--- Requirements ---
Transcribe every line of the listing below without any deviation.

--- Task material ---
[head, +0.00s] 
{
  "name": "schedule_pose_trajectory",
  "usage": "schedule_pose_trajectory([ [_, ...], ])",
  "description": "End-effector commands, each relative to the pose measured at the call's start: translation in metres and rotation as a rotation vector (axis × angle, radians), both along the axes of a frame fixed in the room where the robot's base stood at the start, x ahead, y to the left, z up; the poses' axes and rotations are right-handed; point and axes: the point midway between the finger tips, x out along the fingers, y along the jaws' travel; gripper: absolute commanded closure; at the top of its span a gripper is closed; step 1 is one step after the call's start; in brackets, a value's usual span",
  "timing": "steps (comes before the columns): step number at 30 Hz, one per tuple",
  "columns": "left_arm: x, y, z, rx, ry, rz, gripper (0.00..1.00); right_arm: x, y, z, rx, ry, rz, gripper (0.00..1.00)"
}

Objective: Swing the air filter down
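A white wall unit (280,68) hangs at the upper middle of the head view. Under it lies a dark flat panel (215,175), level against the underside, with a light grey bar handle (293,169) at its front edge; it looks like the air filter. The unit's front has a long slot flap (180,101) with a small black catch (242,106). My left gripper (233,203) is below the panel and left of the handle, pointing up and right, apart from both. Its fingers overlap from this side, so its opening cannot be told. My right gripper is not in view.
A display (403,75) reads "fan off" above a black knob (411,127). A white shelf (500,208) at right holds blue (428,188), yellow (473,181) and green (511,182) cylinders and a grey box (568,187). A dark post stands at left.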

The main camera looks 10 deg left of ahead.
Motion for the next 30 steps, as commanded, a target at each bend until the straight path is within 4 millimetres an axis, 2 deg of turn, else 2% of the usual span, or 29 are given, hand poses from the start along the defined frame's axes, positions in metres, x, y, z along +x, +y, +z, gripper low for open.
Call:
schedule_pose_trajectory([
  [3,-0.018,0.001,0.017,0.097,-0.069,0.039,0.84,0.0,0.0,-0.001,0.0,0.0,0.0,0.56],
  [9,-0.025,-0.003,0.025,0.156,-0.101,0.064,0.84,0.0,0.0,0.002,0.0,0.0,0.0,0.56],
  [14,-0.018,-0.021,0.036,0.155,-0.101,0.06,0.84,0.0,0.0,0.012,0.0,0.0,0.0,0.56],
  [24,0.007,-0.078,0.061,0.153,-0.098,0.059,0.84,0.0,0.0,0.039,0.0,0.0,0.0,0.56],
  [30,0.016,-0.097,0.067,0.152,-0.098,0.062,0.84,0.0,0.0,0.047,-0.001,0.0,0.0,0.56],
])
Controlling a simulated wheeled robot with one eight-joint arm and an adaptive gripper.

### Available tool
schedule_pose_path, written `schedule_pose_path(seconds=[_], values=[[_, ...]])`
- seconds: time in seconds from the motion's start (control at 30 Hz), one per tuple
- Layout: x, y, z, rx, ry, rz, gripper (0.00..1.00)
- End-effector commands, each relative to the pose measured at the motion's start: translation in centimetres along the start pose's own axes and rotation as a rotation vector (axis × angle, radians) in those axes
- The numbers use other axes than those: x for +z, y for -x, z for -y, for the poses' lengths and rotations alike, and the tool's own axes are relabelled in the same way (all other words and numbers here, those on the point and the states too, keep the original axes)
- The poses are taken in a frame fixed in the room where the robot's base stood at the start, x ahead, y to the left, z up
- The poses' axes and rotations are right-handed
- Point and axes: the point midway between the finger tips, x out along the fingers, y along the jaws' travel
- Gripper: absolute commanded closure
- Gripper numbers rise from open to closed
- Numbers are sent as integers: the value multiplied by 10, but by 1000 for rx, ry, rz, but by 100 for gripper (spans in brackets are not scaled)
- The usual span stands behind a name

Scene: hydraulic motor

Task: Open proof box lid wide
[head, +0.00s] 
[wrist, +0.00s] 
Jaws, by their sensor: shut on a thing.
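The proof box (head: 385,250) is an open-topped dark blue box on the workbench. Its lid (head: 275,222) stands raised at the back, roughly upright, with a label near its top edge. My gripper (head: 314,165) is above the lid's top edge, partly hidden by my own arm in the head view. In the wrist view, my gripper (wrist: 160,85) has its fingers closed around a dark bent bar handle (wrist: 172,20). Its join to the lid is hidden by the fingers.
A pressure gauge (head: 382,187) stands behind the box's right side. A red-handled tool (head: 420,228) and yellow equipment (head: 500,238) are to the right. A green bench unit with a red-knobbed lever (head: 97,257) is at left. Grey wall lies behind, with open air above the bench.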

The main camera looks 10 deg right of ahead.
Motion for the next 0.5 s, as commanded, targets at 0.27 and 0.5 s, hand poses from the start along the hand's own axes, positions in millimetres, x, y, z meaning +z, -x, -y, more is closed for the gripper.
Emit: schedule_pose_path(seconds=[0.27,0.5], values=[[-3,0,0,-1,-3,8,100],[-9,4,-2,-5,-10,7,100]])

--- Result of this task ---
[head, +0.00s] 
{
  "name": "schedule_pose_trajectory",
  "usage": "schedule_pose_trajectory([ [_, ...], ])",
  "description": "End-effector commands, each relative to the pose measured at the call's start: translation in metres and rotation as a rotation vector (axis × angle, radians), both along the axes of a frame fixed in the room where the robot's base stood at the start, x ahead, y to the left, z up; the poses' axes and rotations are right-handed; point and axes: the point midway between the finger tips, x out along the fingers, y along the jaws' travel; gripper: absolute commanded closure; at the top of its span a gripper is closed; step 1 is one step after the call's start; in brackets, a value's usual span",
  "timing": "steps (comes before the columns): step number at 30 Hz, one per tuple",
  "columns": "left_arm: x, y, z, rx, ry, rz, gripper (0.00..1.00); right_arm: x, y, z, rx, ry, rz, gripper (0.00..1.00)"
}

Objective: Swing the air filter down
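A white wall unit (280,68) hangs at the upper middle of the head view. Under it lies a dark flat panel (215,175), level against the underside, with a light grey bar handle (293,169) at its front edge; it looks like the air filter. The unit's front has a long slot flap (180,101) with a small black catch (242,106). My left gripper (233,203) is below the panel and left of the handle, pointing up and right, apart from both. Its fingers overlap from this side, so its opening cannot be told. My right gripper is not in view.
A display (403,75) reads "fan off" above a black knob (411,127). A white shelf (500,208) at right holds blue (428,188), yellow (473,181) and green (511,182) cylinders and a grey box (568,187). A dark post stands at left.

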The main camera looks 10 deg left of ahead.
Motion for the next 30 steps, as commanded, a target at each bend until the straight path is within 4 millimetres an axis, 2 deg of turn, else 2% of the usual span, or 29 are given, hand poses from the start along the defined frame's axes, positions in metres, x, y, z along +x, +y, +z, gripper low for open.
Call:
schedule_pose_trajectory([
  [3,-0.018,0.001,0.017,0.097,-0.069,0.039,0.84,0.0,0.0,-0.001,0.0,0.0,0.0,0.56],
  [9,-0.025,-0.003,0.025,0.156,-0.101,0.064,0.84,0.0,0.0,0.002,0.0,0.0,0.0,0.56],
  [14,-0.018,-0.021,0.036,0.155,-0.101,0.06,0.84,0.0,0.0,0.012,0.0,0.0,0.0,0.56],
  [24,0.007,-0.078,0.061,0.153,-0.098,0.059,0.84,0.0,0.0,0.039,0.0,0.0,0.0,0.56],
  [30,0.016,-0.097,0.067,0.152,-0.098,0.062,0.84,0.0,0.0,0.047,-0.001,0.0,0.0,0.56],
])
Controlling a simulated wheeled robot with one eight-joint arm and an adaptive gripper.

### Available tool
schedule_pose_path, written `schedule_pose_path(seconds=[_], values=[[_, ...]])`
- seconds: time in seconds from the motion's start (control at 30 Hz), one per tuple
- Layout: x, y, z, rx, ry, rz, gripper (0.00..1.00)
- End-effector commands, each relative to the pose measured at the motion's start: translation in centimetres along the start pose's own axes and rotation as a rotation vector (axis × angle, radians) in those axes
- The numbers use other axes than those: x for +z, y for -x, z for -y, for the poses' lengths and rotations alike, and the tool's own axes are relabelled in the same way (all other words and numbers here, those on the point and the states too, keep the original axes)
- The poses are taken in a frame fixed in the room where the robot's base stood at the start, x ahead, y to the left, z up
- The poses' axes and rotations are right-handed
- Point and axes: the point midway between the finger tips, x out along the fingers, y along the jaws' travel
- Gripper: absolute commanded closure
- Gripper numbers rise from open to closed
- Numbers are sent as integers: the value multiplied by 10, but by 1000 for rx, ry, rz, but by 100 for gripper (spans in brackets are not scaled)
- The usual span stands behind a name

Scene: hydraulic motor

Task: Open proof box lid wide
[head, +0.00s] 
[wrist, +0.00s] 
Jaws, by their sensor: shut on a thing.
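The proof box (head: 385,250) is an open-topped dark blue box on the workbench. Its lid (head: 275,222) stands raised at the back, roughly upright, with a label near its top edge. My gripper (head: 314,165) is above the lid's top edge, partly hidden by my own arm in the head view. In the wrist view, my gripper (wrist: 160,85) has its fingers closed around a dark bent bar handle (wrist: 172,20). Its join to the lid is hidden by the fingers.
A pressure gauge (head: 382,187) stands behind the box's right side. A red-handled tool (head: 420,228) and yellow equipment (head: 500,238) are to the right. A green bench unit with a red-knobbed lever (head: 97,257) is at left. Grey wall lies behind, with open air above the bench.

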The main camera looks 10 deg right of ahead.
Motion for the next 0.5 s, as commanded, targets at 0.27 and 0.5 s, hand poses from the start along the hand's own axes, positions in millimetres, x, y, z meaning +z, -x, -y, more is closed for the gripper.
Emit: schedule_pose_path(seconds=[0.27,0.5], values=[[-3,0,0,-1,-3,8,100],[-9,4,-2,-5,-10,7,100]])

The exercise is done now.